Omitting all pictures, print the lines of the listing from the one containing "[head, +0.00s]" through the final line, both ends included, with no other text.

#### Stored data:
- - - -

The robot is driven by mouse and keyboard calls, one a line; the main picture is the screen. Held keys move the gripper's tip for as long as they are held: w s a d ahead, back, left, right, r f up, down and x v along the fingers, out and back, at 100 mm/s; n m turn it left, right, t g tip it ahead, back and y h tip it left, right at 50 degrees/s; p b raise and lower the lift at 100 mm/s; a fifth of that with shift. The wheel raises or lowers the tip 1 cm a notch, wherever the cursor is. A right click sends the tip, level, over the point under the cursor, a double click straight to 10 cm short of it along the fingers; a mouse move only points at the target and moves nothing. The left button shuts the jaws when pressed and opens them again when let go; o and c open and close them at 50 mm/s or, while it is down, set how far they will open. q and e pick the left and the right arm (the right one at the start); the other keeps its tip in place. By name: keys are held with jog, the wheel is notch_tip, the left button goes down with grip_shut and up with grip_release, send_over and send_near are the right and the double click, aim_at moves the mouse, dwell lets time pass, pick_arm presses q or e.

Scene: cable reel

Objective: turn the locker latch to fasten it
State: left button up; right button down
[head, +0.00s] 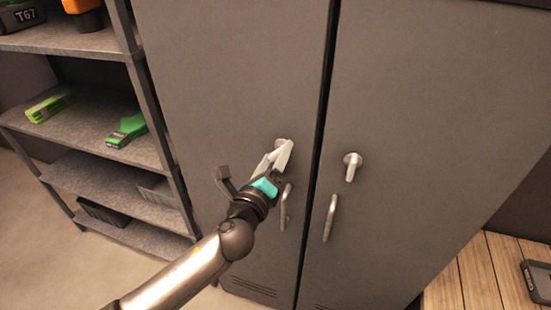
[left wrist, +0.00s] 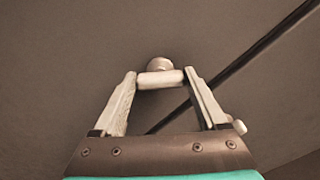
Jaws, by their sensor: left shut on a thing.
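The grey locker (head: 235,70) has two doors with a dark gap between them. The left door's latch (head: 281,141) is a small metal turning handle on a round base, mostly hidden by my fingers in the head view. My left gripper (head: 277,155) reaches up to it from below left. In the left wrist view, the latch lever (left wrist: 160,78) lies crosswise between the two fingertips, with its round base just beyond. The left gripper is shut on this lever. My right gripper is in neither view.
The right door has its own latch (head: 352,165), lever pointing down, and a bar handle (head: 330,217). The left door's bar handle (head: 286,207) is close beside my gripper. A shelf rack (head: 95,185) holding tools stands left; a wooden surface (head: 480,270) is at lower right.

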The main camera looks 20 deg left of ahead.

- - - -

#### Task response:
[head, +0.00s] 
[left wrist, +0.00s] 
Jaws, by their sensor: left shut on a thing.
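The grey locker (head: 235,70) has two doors with a dark gap between them. The left door's latch (head: 281,141) is a small metal turning handle on a round base, mostly hidden by my fingers in the head view. My left gripper (head: 277,155) reaches up to it from below left. In the left wrist view, the latch lever (left wrist: 160,78) lies crosswise between the two fingertips, with its round base just beyond. The left gripper is shut on this lever. My right gripper is in neither view.
The right door has its own latch (head: 352,165), lever pointing down, and a bar handle (head: 330,217). The left door's bar handle (head: 286,207) is close beside my gripper. A shelf rack (head: 95,185) holding tools stands left; a wooden surface (head: 480,270) is at lower right.

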The main camera looks 20 deg left of ahead.

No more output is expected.